Brian Tracy has a post on Practicing Solid Time Management in this month's AMA Leaders Edge newsletter. While these are nothing new, they parallel yesterday's post of Lisa Scheinkopf's questions. His focus is on the 80/20 Rule of work: 20% of what you do should account for about 80% of the value. Focus on those things first.
Here are his questions. Check the article for his more-detailed comments.
- What are my highest value-added tasks?
- Why am I on the payroll?
- What can I and only I do that, if done well, can make a real difference?
- What is the most valuable use of my time, right now?
If you are interested in project management, Tracy's comments highlight some important aspects of "time management" within the context of the project.
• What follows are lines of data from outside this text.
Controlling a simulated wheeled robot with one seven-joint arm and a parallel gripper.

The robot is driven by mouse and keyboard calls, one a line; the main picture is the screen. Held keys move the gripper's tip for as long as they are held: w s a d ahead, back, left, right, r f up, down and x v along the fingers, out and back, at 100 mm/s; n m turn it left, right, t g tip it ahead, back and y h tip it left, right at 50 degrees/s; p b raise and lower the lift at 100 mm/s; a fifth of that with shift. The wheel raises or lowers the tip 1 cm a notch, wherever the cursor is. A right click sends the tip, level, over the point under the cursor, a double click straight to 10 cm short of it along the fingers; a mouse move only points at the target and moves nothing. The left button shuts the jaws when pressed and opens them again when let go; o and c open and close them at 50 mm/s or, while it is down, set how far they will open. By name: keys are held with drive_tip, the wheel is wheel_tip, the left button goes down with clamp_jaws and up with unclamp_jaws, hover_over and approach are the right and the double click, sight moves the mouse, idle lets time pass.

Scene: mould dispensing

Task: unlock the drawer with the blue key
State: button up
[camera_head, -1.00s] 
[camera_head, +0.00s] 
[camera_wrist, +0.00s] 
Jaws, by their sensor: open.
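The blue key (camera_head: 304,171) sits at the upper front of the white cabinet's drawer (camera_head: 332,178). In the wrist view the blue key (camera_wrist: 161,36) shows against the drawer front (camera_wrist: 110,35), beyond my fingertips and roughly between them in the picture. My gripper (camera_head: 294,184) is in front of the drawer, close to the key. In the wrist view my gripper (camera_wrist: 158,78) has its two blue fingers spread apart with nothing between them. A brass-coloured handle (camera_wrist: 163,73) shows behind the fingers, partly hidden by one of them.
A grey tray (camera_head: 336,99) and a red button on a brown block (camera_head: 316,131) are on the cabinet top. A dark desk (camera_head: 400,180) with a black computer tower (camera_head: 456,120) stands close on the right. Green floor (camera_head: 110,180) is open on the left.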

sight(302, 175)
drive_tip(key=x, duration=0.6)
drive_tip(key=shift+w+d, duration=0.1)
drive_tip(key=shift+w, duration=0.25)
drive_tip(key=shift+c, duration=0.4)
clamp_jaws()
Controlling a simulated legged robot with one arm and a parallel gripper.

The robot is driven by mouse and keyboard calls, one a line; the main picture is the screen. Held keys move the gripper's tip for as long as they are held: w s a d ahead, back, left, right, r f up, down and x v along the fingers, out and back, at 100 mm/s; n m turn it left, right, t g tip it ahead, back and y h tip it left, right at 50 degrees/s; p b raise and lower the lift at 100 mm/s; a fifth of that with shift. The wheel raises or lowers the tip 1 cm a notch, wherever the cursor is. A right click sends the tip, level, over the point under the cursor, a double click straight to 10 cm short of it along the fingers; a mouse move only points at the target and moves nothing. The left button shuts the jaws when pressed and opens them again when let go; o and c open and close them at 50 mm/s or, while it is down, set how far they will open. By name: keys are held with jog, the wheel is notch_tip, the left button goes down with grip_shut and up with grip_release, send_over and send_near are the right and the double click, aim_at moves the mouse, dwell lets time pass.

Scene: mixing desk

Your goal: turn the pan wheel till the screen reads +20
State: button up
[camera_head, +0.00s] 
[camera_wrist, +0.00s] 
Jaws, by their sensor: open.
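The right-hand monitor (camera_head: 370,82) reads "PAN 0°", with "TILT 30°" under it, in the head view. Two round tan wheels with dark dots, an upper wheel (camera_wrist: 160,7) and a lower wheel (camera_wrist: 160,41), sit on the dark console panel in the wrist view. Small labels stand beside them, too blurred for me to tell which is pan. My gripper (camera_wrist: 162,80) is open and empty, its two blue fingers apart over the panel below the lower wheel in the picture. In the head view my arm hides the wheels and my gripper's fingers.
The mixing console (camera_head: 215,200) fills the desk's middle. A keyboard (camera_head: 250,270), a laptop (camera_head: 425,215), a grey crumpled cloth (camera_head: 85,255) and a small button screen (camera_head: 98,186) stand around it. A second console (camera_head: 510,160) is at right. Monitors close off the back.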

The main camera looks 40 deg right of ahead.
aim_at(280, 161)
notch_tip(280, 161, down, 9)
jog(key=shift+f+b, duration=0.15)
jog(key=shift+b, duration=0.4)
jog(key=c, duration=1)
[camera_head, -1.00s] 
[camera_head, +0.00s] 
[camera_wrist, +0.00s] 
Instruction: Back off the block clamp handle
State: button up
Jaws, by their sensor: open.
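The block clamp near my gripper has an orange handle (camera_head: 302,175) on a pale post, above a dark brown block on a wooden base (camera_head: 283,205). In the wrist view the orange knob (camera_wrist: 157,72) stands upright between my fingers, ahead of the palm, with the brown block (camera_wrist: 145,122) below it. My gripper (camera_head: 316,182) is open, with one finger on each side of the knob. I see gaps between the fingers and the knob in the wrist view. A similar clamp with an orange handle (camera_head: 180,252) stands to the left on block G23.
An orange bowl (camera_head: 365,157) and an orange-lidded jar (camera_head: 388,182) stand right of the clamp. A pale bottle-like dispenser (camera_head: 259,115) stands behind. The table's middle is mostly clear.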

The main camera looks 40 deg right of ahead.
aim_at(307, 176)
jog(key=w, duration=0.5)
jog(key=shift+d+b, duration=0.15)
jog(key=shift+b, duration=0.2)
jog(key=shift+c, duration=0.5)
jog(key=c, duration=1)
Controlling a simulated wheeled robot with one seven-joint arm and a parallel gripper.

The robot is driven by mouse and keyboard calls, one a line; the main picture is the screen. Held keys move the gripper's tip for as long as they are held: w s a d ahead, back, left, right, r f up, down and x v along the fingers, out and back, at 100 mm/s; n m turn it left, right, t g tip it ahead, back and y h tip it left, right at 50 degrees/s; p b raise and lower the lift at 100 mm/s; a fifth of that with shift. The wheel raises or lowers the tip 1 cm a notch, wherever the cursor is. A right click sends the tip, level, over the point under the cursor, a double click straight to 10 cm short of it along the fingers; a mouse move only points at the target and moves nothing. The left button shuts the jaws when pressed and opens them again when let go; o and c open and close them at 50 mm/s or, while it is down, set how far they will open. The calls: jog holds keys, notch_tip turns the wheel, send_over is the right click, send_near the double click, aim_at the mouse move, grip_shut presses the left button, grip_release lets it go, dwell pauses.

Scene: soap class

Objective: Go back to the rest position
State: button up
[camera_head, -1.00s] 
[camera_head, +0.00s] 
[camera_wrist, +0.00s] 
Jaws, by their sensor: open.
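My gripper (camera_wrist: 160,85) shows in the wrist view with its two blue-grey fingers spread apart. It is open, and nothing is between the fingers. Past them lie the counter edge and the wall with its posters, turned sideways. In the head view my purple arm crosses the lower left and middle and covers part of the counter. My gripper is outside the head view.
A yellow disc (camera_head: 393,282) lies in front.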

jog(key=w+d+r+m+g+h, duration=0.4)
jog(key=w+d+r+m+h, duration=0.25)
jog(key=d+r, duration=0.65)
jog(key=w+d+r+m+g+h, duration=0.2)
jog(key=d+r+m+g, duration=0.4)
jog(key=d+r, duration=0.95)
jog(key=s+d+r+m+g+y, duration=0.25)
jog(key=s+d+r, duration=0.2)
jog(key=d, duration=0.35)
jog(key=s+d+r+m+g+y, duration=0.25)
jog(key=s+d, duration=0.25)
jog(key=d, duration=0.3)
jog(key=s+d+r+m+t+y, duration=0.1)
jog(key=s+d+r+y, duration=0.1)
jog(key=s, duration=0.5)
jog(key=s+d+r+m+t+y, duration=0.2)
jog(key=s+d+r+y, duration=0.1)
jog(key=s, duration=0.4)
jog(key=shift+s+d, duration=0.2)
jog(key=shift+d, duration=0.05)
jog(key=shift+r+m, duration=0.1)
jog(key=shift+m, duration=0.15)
If one person struggles to get their Most Important Work done on time, just imagine how that affects the entire organization. One person delays, who delays another, who delays three others... which turns a three month project into four or five, all because no one knows or can acknowledge what is the important stuff to do. And even when they know what is most important to them, it is frequently difficult to assess how the individual's work impacts those around them. Snowballs on top of snowballs.
The solution? Answer these questions before you start the project. Build the project network that really shows who has to do what and the dependencies between those activities. And, and, and... Use Critical Chain Project Management. Stever Robbins had a personal take on this in his recent podcast, How to Define a Project.